Site builder commands

We now describe in more detail the commands available through the site builder.

Tip

In general, the --help flag is your friend, you can add it to get further details for the whole CLI (site-builder --help) or individual commands (e.g. site-builder update --help).

publish

The publish command, as described in the previous section, publishes a new site on Sui. The command takes a directory as input and creates a new Walrus Site from the resources contained within.

The --epochs flag allows you to specify for how long the site data will be stored on Walrus. By default, this is set to 1 epoch.

Epoch duration on Walrus Testnet

On Walrus Testnet, one epoch will last 1 day. Therefore, consider storing your site for a large number of epochs if you want to make it available for the following months! The maximum duration is set to 200 epochs.

If you are just uploading raw files without an index.html, you may want to use the --list-directory flag, which will automatically create an index page to browse the files. See for example https://bin.blob.store.
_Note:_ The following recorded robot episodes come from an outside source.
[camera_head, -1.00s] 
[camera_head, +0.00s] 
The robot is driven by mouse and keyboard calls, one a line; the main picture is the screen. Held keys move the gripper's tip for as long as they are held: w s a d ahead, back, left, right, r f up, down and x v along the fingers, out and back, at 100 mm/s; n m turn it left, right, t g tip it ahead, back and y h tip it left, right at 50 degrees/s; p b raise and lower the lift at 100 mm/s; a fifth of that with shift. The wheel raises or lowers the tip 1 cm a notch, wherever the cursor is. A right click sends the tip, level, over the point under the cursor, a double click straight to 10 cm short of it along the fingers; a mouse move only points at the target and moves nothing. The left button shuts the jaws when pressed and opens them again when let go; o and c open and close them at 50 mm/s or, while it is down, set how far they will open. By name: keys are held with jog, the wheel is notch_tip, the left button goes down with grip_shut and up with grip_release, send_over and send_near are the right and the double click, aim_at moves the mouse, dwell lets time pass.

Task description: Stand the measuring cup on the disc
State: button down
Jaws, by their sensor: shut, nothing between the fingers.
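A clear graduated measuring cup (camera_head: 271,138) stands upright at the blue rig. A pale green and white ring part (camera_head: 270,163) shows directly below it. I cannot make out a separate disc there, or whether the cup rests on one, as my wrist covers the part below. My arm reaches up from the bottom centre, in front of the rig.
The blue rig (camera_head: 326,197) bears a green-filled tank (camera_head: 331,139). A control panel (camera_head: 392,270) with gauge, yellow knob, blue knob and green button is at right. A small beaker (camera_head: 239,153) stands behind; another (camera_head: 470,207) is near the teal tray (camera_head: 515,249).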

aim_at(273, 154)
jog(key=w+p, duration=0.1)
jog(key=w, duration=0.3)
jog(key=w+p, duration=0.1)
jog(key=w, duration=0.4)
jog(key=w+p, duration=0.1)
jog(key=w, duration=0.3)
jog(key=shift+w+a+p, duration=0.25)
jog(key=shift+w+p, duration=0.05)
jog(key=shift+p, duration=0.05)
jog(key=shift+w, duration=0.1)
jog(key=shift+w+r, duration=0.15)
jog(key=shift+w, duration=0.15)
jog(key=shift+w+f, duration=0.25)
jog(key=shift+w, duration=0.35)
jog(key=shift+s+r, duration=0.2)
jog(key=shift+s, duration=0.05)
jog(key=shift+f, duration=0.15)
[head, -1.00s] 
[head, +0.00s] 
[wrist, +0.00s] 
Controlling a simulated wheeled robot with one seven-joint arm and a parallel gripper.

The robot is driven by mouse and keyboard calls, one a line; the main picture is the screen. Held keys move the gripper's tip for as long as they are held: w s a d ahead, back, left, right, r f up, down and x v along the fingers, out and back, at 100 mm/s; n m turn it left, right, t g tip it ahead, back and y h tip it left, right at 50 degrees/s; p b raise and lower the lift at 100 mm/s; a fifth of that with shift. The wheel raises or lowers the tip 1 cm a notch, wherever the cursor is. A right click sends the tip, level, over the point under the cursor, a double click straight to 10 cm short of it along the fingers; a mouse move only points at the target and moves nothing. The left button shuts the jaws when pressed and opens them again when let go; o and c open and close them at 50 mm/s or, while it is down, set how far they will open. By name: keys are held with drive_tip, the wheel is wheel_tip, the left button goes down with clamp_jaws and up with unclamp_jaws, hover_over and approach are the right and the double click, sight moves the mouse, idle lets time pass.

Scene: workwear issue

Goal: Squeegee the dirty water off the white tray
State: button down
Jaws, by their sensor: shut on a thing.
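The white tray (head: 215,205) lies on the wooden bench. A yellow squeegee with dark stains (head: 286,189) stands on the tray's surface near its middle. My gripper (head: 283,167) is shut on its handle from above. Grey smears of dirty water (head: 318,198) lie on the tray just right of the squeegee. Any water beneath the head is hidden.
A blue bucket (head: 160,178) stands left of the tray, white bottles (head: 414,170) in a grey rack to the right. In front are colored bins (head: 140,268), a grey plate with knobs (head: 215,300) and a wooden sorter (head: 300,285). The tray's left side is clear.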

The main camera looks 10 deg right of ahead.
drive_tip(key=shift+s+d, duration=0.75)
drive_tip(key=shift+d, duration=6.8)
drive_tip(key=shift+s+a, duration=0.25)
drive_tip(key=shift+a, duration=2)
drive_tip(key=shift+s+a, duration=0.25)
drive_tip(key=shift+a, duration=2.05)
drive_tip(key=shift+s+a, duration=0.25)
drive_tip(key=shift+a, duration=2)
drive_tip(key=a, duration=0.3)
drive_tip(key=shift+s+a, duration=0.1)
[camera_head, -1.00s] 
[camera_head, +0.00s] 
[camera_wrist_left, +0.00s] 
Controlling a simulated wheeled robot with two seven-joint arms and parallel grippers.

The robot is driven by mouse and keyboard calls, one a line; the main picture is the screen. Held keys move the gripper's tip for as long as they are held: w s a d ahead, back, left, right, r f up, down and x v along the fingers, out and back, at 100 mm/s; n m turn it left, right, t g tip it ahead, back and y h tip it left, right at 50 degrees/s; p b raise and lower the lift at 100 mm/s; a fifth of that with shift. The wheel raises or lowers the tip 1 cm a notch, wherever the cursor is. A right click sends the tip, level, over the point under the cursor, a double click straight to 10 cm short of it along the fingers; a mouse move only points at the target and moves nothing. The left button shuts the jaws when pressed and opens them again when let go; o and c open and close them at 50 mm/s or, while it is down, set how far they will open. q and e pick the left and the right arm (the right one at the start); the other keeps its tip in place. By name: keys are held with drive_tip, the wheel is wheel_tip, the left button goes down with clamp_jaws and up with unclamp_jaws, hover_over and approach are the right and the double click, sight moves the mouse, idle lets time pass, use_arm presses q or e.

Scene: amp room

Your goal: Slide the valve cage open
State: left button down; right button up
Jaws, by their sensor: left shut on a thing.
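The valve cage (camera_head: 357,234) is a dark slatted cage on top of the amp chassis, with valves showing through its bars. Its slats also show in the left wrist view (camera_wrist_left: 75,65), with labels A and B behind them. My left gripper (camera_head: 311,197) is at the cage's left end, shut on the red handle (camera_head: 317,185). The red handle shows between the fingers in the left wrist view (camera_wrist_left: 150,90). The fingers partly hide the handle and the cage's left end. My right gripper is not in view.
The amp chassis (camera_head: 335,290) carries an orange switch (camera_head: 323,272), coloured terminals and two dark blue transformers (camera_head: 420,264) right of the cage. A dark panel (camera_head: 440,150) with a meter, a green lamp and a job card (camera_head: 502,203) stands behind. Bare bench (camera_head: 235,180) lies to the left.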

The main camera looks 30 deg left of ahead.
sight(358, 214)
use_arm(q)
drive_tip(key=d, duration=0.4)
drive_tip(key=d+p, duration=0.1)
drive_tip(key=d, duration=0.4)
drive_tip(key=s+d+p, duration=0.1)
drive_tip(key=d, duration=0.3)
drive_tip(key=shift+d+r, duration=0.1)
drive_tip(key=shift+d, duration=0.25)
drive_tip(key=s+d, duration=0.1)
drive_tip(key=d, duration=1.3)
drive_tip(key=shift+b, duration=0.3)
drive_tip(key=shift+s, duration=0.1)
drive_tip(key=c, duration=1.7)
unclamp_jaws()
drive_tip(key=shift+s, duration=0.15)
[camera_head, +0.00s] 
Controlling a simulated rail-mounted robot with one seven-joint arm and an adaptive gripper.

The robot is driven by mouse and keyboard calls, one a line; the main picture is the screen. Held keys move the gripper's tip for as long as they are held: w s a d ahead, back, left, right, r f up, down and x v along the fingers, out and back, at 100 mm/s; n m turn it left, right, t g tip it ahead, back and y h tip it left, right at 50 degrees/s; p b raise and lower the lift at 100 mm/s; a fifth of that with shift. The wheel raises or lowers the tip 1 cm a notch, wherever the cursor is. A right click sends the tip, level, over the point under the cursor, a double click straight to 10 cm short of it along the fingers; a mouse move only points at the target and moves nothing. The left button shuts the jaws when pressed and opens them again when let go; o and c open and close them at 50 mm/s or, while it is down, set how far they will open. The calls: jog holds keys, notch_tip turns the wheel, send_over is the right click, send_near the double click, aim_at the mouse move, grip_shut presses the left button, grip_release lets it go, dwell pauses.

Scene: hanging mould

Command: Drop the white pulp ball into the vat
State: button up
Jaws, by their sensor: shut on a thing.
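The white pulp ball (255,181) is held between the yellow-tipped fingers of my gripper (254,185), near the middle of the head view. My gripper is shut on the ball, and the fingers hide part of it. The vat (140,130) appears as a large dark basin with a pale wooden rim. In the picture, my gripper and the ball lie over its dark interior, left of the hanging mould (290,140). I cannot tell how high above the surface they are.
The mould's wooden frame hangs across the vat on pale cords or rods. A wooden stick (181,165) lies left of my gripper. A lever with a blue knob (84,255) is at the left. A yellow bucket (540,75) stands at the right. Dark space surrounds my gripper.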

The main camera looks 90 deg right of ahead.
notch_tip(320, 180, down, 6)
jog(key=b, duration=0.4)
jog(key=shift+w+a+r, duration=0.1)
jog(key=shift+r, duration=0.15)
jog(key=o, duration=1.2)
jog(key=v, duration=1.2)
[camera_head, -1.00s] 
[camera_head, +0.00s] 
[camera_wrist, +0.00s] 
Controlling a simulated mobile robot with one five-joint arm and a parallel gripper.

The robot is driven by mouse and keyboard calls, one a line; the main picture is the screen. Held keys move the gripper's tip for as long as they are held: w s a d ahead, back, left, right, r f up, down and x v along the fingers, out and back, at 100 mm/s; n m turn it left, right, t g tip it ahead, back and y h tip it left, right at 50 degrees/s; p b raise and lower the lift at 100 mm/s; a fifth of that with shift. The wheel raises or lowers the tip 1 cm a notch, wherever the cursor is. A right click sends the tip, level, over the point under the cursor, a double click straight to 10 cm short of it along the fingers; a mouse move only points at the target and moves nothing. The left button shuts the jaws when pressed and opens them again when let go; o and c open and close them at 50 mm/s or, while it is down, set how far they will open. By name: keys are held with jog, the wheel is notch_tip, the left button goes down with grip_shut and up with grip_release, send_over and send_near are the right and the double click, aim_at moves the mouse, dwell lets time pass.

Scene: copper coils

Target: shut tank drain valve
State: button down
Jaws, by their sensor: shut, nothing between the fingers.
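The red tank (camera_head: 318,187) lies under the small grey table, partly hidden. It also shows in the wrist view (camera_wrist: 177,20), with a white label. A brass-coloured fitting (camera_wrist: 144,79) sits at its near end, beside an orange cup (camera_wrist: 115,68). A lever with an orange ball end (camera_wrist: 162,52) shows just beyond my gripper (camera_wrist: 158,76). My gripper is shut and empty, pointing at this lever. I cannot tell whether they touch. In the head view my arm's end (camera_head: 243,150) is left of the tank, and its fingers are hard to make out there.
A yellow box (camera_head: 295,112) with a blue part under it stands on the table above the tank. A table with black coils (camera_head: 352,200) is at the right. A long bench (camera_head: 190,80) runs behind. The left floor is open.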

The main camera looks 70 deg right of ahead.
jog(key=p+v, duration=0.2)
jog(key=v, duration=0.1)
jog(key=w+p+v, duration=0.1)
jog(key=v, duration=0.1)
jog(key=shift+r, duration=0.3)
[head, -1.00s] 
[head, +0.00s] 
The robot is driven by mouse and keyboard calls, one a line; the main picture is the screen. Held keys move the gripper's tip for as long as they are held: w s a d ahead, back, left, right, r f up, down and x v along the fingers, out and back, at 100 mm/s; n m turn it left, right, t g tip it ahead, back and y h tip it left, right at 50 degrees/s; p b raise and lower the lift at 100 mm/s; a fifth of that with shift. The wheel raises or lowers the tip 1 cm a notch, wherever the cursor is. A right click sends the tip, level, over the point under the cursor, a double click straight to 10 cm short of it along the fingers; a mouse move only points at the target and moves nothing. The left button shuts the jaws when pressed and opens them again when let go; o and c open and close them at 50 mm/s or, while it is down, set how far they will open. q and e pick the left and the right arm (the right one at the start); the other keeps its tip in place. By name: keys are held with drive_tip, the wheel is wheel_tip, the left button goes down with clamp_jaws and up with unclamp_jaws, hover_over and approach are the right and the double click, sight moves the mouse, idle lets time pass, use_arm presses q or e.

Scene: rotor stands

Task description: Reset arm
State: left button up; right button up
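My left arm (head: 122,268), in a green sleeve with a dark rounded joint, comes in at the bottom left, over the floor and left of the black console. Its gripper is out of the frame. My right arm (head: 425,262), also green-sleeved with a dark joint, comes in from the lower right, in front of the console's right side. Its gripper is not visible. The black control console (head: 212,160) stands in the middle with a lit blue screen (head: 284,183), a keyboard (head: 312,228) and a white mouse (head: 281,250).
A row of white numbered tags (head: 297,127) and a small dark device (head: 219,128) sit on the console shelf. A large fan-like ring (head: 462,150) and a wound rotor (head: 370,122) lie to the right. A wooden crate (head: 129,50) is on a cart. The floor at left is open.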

The publish command will also respect the instructions in the ws-resources.json configuration file. To know more, see the section on specifying headers and routing.

update

This command is the equivalent of publish, but for updating an existing site. It takes the same arguments, with the addition of the Sui object ID of the site to update.

Note

The wallet you are using to call update must be the owner of the Walrus Site object to be able to update it.

convert

The convert command converts an object ID in hex format to the equivalent Base36 format. This command is useful if you have the Sui object ID of a Walrus Site, and want to know the subdomain where you can browse it.

site-map

The sitemap command shows the resources that compose the Walrus Site at the given object ID.

list-directory

With list-directory, you can obtain the index.html file that would be generated by running publish or update with the --list-directory flag. This is useful to see how the index page would look like before publishing it—and possibly editing to make it look nicer!